§ **Goal of the exercise**: Look for the string "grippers" in the lines and copy each line that has it.

§ **Given data**:
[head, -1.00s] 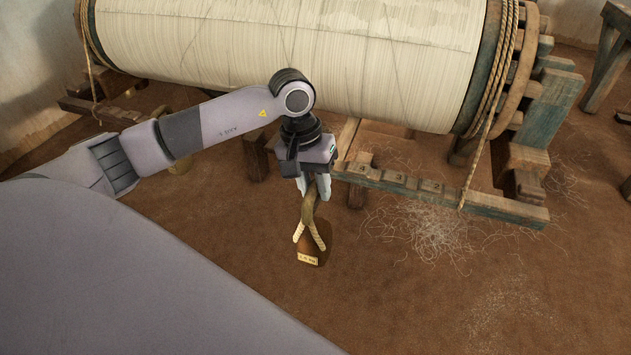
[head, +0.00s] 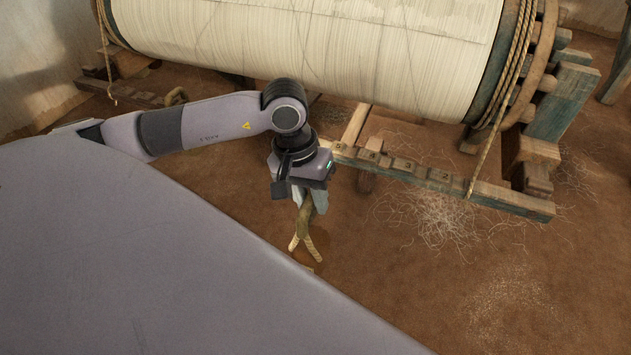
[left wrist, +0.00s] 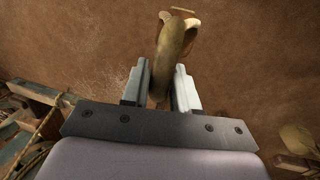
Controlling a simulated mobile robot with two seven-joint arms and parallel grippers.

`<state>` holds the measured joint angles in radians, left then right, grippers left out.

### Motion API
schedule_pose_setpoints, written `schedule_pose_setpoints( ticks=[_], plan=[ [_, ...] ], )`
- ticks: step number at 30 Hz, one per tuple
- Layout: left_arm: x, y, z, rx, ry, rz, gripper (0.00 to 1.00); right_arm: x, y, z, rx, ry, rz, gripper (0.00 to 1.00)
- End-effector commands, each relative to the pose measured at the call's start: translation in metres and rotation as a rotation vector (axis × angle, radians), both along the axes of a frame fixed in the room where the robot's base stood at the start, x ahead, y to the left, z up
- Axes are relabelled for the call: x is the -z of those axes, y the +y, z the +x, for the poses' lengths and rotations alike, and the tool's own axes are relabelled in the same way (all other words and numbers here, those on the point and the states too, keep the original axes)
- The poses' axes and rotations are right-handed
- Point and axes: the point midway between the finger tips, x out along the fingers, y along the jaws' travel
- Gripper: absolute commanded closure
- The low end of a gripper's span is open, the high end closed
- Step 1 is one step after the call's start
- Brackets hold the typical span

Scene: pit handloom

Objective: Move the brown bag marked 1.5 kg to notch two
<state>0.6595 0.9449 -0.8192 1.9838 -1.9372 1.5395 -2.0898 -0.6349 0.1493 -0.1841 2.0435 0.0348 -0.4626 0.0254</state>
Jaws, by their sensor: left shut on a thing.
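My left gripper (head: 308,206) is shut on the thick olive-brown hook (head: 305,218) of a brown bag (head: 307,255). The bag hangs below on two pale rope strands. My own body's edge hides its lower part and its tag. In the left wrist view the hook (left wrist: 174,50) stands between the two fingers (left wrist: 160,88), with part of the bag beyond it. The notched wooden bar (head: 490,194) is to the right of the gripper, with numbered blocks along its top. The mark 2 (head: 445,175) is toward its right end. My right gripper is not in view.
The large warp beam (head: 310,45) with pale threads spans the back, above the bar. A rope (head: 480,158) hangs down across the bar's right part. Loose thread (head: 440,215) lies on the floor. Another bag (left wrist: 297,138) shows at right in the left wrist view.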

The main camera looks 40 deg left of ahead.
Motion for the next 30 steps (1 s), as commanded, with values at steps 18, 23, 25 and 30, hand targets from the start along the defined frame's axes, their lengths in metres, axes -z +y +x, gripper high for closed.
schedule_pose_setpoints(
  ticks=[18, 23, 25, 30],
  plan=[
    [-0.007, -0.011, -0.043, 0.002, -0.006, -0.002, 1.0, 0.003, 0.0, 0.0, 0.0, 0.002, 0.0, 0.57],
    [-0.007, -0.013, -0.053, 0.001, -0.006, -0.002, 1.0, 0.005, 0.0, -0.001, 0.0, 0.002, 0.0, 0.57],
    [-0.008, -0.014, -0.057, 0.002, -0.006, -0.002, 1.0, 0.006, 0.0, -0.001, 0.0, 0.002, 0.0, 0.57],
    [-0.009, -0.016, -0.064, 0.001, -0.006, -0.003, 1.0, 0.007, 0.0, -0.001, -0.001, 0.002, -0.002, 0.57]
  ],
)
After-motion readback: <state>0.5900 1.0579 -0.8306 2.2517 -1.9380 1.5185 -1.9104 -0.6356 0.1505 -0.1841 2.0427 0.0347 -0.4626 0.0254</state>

§ **Task response**:
Controlling a simulated mobile robot with two seven-joint arms and parallel grippers.
`<state>` holds the measured joint angles in radians, left then right, grippers left out.

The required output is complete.